-- BEGIN The records --

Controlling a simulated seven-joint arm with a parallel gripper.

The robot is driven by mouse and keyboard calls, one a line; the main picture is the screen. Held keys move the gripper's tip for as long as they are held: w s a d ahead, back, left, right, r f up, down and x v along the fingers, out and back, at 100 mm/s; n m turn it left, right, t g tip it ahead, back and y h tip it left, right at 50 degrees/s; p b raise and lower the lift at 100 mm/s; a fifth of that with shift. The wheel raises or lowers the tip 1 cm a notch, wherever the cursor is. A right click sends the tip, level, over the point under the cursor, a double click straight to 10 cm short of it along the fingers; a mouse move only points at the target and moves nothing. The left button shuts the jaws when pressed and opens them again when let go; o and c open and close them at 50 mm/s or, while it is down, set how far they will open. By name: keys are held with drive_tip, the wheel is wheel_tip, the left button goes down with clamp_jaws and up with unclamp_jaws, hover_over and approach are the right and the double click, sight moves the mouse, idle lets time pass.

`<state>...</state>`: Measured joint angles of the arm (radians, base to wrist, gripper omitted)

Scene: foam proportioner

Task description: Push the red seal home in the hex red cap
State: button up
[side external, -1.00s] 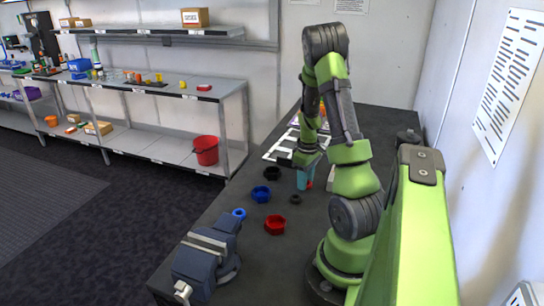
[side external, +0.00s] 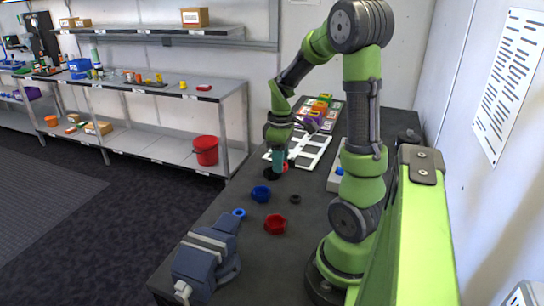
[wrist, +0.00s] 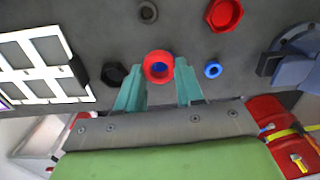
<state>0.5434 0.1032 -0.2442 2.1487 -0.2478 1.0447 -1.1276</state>
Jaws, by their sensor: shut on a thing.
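The red seal (wrist: 158,67) is a ring pinched between the two teal fingertips of my gripper (wrist: 159,80) in the wrist view. In the side view my gripper (side external: 279,163) holds it above the table beside the black cap (side external: 270,173); only a bit of red shows there. The hex red cap (side external: 275,224) stands open side up on the table, nearer the camera and apart from my gripper. It also shows at the top of the wrist view (wrist: 224,14), up and right of the seal. Its inside looks empty.
A blue cap (side external: 261,194) and a dark ring (side external: 295,198) lie between my gripper and the red cap. A blue ring (side external: 239,213) lies by the vise (side external: 207,255). A white frame (side external: 312,150) lies behind my gripper.

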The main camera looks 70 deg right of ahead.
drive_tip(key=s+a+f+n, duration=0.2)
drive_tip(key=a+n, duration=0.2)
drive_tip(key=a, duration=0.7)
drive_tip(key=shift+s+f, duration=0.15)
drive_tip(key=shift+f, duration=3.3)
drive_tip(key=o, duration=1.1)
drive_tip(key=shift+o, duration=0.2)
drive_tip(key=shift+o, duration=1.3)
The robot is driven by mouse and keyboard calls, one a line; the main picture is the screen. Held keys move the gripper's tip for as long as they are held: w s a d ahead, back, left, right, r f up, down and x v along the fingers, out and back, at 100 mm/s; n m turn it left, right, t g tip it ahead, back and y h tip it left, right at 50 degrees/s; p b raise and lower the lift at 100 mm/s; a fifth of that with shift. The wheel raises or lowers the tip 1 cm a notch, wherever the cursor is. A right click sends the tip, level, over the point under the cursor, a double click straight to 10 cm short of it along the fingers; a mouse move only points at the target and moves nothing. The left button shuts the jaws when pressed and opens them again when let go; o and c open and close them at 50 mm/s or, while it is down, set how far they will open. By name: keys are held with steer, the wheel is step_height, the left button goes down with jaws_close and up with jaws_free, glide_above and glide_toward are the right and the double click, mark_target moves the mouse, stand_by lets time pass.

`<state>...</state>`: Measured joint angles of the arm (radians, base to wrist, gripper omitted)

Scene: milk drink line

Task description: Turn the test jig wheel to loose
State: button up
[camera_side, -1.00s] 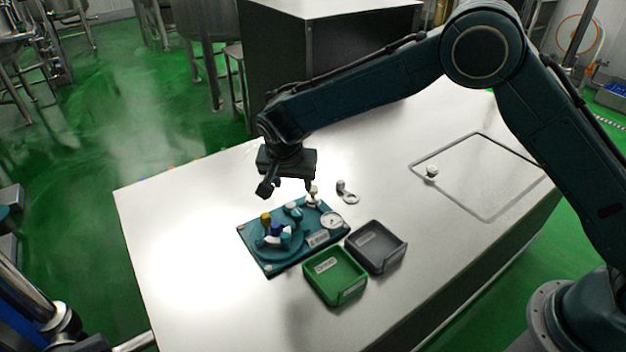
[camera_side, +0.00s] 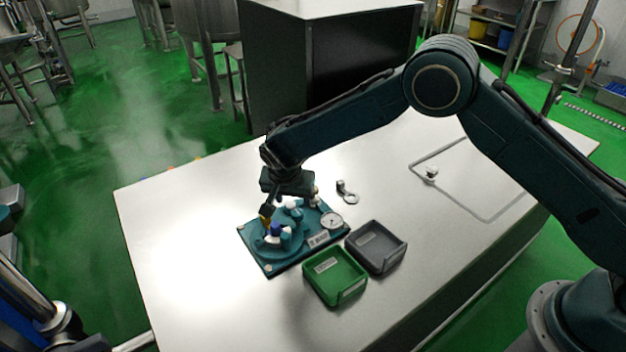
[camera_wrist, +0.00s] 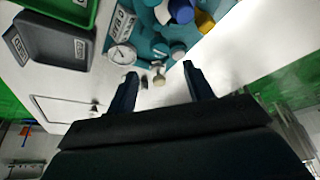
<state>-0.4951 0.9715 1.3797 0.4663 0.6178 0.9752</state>
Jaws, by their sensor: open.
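The teal test jig (camera_side: 262,263) lies on the metal table, with a round dial gauge (camera_side: 332,220) at its right side. It also shows at the top of the wrist view (camera_wrist: 150,45). A small pale, brass-toned knob (camera_wrist: 158,76) stands at the jig's edge; I cannot tell for certain whether it is the wheel, nor read its setting. My gripper (camera_side: 292,202) is open over the back of the jig, pointing down. In the wrist view the knob appears between my fingertips (camera_wrist: 159,71), with no contact visible. The arm's end partly hides the jig's back edge.
A green tray (camera_side: 308,284) and a grey tray (camera_side: 378,270) stand in front of the jig. A small metal ring-ended part (camera_side: 347,192) lies behind it to the right. White, blue and yellow-topped parts (camera_side: 277,230) stand on the jig. The table's left is clear.

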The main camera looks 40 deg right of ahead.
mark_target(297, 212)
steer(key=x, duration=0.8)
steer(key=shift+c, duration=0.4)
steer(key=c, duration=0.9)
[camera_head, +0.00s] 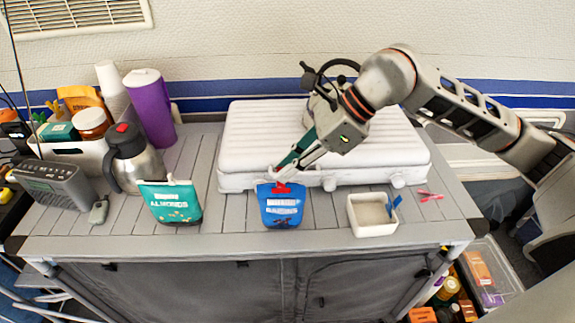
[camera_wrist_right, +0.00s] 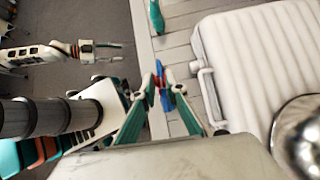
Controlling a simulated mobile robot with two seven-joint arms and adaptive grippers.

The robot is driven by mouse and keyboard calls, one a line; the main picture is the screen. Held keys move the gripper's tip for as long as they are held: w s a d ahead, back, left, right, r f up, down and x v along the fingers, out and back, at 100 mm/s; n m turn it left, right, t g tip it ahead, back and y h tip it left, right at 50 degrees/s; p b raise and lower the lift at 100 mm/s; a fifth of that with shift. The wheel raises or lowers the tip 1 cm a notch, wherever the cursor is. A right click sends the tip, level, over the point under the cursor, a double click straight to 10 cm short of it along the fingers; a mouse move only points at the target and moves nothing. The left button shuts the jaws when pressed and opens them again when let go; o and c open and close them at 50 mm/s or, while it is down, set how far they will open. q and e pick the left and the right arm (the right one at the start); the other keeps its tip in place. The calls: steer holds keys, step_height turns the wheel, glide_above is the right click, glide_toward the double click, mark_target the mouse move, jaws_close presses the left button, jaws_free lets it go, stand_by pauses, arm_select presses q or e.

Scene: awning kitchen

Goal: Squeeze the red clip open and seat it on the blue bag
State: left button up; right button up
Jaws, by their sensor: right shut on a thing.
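The blue bag (camera_head: 281,210) stands upright near the front middle of the table; it also shows as a thin blue edge in the right wrist view (camera_wrist_right: 165,97). The red clip (camera_head: 282,188) is at the bag's top edge, between the fingertips of my right gripper (camera_head: 284,172). My right gripper is shut on the clip, and its fingers come down from behind the bag. The fingertips also show in the right wrist view (camera_wrist_right: 169,79). Whether the clip's jaws straddle the bag's edge is too small to tell. My left gripper (camera_wrist_right: 103,46) shows only in the right wrist view, away from the table.
A white ridged case (camera_head: 260,125) lies behind the blue bag. A green bag (camera_head: 170,203) stands left, a white dish (camera_head: 371,229) with a blue clip (camera_head: 396,201) right. A pink clip (camera_head: 430,195) lies beyond the dish. A steel jug (camera_head: 138,160) stands back left.

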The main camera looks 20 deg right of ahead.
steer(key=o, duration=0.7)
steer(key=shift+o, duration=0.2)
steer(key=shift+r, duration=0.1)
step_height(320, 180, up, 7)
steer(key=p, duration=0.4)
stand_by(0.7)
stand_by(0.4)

-- END The records --

**What is required:**
Select and copy each line from the data that includes the word "Task".

**Solved problem:**
Task description: Push the red seal home in the hex red cap
Task description: Turn the test jig wheel to loose

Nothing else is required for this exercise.